Day Eight
Date: 6 April
2013
Place: San Sebastian
- Gijon
Weather: Overcast,
pouring rain giving way to a clear evening.
Cold.
Accommodation: Hotel
Ciudad Gijon
As we wandered the streets for a quick breakfast the day was
very cold but not raining. We stumbled
across (our usual modus operandi) on a small café serving tapas, a few sweet
things and coffee. Perfecto! The coffee was great, the thick hot chocolate
even better and the tapas went down a treat.
Total bill for three tapas, two coffees and a hot chocolate was eight
euros! No wonder people say Australia is
expensive!
We settled back for a two and half hour drive to Santillana
del Mar in the Cantabria region which is described as the prettiest village in Spain. The road bypassed Bilbao where we visited the
Guggenheim. As we drove along the rain
was heavy and we were glad to be In a car.
Snow is still covering a lot of the taller mountains.
Arriving at the little village the weather was poor and we
decided as it was already one thirty we would have lunch. A very accommodating and friendly owner
directed us to the back of the café and we enjoyed good coffee and a satisfying
meal before we set off exploring.
David's umbrella turned inside out just as I took this photo! It stopped raining a little after this and we enjoyed our visit.
We had timed lunch perfectly as it had obviously poured
while we were inside and water gushed down the street to the lowest point
making a large whirlpool into a drain. The
weather improved during our walk and we could put away our umbrellas.
Santa Juliana....wonderful isn't it!
Santillana del Mar is about twenty minutes from Santander
and it is a medieval village (with all the mod cons). The village is built
around Santa Juliana a large Romanesque church with a big square. Most of the houses were built in the
fourteenth century and they feature brickwork with cantilevered rooms over the
cobblestone streets.
The little town is open to pedestrians only and with a
reprieve in the wet weather we could see how beautiful the town is. The flower boxes are yet to be sown as it is
too cold I’m sure. We spent a good hour wandering around walking in and out of
shops and taking lots of photos. Desley
bought a beanie which at this rate will come in good use on the walk which we
start on Monday!
Our next stop was a short drive down the road to the Museo
de Altimara. The museum includes a
life-like replica of a Neolithic cave which was discovered by Marcelino Sanz de
Sautuola in 1879 after being alerted by a local shepherd. The cave has been dated from 18,500 BC to
14,000 BC however several images have been dated back to 36,000 years ago. As the roof had caved in after 14,000BC it
has preserved the wonderful images of bisons, hands, horses and signs (etchings
in the rocks).
The purpose of the replica is to preserve the paintings
which were being ruined by the introduction of people to the caves….they came
in their hundreds of thousands each year….and the cave was officially closed
until 2002 when the museum was opened. Most of the signs were in Spanish and English
so we had a great time wandering the displays after we had visited the cave.

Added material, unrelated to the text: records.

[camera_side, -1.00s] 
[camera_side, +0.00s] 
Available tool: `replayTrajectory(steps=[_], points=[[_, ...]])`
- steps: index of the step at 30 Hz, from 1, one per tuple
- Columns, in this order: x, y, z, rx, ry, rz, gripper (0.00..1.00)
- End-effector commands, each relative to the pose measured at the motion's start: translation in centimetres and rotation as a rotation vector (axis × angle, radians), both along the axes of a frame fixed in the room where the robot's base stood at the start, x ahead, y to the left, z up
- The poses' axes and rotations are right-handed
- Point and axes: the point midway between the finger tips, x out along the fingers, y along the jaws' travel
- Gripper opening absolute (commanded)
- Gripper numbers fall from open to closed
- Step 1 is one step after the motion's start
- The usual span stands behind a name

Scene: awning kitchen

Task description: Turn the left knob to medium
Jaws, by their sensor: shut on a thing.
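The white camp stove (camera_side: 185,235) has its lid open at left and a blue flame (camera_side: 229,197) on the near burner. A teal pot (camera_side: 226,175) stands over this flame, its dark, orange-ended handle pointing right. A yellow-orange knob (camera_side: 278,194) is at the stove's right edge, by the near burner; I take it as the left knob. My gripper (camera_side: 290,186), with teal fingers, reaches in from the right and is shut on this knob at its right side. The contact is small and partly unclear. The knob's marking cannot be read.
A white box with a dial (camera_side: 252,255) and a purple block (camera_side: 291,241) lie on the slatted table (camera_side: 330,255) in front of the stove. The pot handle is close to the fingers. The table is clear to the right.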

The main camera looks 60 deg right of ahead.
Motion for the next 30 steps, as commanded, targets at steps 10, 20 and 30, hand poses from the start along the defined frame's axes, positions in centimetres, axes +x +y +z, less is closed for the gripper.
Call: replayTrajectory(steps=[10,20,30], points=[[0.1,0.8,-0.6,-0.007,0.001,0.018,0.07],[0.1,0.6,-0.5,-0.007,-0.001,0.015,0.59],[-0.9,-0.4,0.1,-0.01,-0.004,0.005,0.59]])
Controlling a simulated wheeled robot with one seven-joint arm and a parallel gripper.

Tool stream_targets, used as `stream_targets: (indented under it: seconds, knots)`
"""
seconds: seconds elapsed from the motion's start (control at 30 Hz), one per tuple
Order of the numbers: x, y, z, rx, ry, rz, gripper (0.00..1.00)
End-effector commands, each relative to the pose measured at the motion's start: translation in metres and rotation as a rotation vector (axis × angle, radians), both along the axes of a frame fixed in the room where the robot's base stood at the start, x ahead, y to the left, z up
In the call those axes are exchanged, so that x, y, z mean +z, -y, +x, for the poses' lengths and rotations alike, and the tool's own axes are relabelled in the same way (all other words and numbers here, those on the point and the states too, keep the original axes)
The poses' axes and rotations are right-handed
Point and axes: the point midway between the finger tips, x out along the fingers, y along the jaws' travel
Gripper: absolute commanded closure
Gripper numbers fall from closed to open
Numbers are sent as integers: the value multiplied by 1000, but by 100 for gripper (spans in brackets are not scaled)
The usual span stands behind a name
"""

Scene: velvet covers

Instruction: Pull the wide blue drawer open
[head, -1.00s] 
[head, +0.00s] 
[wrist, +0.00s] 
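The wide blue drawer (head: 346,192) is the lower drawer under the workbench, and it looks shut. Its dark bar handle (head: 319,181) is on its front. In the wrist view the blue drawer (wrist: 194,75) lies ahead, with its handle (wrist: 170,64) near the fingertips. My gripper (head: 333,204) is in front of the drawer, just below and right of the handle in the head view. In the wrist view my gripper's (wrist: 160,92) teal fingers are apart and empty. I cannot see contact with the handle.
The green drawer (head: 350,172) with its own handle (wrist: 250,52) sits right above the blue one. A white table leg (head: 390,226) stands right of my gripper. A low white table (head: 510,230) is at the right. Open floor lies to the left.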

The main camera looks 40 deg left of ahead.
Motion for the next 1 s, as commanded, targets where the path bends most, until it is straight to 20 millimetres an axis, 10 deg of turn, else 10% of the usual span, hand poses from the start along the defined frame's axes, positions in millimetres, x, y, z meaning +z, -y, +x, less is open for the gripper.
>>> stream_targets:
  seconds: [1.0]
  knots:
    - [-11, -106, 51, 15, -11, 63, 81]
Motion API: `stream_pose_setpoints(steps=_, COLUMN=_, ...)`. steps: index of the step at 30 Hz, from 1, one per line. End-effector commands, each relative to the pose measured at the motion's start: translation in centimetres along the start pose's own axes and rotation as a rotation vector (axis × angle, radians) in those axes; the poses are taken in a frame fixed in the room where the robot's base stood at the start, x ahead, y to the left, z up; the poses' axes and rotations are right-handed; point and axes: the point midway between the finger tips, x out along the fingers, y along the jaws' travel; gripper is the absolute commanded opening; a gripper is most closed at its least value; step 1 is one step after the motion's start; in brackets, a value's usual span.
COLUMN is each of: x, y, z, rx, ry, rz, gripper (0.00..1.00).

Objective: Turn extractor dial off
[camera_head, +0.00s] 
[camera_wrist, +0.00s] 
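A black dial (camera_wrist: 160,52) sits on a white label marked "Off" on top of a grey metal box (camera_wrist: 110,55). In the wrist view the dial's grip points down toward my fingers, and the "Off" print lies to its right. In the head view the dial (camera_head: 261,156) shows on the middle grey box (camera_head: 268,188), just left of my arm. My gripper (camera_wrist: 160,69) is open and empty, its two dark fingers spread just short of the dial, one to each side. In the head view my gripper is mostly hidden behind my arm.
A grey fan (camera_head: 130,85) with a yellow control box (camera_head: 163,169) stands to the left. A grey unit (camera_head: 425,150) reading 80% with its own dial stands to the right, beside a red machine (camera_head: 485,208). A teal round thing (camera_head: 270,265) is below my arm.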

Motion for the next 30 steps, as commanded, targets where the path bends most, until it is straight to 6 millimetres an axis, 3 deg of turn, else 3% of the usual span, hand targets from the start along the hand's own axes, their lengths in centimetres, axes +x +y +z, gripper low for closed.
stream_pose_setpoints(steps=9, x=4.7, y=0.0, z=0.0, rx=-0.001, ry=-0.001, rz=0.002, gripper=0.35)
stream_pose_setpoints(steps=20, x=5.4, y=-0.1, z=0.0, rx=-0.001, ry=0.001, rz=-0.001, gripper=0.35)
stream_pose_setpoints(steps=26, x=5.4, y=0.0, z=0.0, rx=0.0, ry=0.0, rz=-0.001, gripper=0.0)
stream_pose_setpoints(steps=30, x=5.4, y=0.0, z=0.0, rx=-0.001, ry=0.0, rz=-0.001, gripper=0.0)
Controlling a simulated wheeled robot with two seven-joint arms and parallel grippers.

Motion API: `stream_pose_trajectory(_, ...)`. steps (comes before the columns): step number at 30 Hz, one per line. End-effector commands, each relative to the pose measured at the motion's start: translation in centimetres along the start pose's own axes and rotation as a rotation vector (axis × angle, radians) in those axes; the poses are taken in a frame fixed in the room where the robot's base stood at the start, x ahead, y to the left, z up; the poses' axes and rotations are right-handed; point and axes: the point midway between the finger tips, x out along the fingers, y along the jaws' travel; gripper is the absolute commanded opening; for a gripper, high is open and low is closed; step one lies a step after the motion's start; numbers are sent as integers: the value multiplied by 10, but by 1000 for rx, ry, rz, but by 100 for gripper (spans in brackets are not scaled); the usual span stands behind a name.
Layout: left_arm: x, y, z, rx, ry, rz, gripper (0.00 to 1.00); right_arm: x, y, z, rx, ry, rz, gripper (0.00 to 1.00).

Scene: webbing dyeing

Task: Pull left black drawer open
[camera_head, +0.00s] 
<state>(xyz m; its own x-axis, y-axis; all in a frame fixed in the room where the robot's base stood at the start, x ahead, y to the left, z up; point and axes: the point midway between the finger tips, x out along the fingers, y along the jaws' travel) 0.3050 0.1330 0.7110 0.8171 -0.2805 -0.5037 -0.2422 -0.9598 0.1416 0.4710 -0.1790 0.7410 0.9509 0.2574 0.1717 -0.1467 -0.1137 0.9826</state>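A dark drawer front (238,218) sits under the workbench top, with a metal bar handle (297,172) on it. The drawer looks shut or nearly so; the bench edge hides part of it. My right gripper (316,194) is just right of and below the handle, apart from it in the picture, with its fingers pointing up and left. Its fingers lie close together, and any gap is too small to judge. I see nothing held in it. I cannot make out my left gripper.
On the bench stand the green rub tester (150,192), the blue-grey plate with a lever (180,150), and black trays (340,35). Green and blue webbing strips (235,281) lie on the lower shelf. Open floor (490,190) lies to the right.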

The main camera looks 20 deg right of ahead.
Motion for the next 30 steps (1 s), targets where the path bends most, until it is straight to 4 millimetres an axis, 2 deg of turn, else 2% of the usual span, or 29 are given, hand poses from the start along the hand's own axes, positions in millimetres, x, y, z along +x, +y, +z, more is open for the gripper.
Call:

Our next scheduled was Gijon for the evening. Our trusty GPS negotiated us around a
convoluted process to the hotel and we dropped off our bags and set out for the
old part of town as it was already 7pm.
The evening was clear and cool and being a Saturday night the town was
alive with people walking the streets.
I passed the first scallop shell indicating the Camino as we
walked the streets……we are on the right course!
While driving we passed signs as well, some new ones and some on stone.
Gijon was a real surprise as the streets lead down to the
beautiful beach – a long stretch of golden sand where children were playing and
dogs running. Lights framed the promenade
and we walked past the thermal springs first used by the Romans.
On the recommendation of the hotel receptionist we dined at
la Galana a lovely old hotel on a square near the beach. It was more upmarket than we expected so we sat
back for the ride and enjoyed a great red (me a rose) and fantastic food. The service was impeccable and the waiters
were a treat to watch. If they were not
attending a table they stood to attention at the front of the restaurant
resplendent in their white shirts, black pants and aprons and watching over the
tables.
We are becoming accustomed to the late dining in Spain – we started
our meal around nine-thirty so maybe we should sleep in a little more?
Our first Paella....rich, creamy and salty. Delicious!!
Tomorrow we are heading to Lugo to drop off the car and make
our way to Sarria for the commencement of our walk.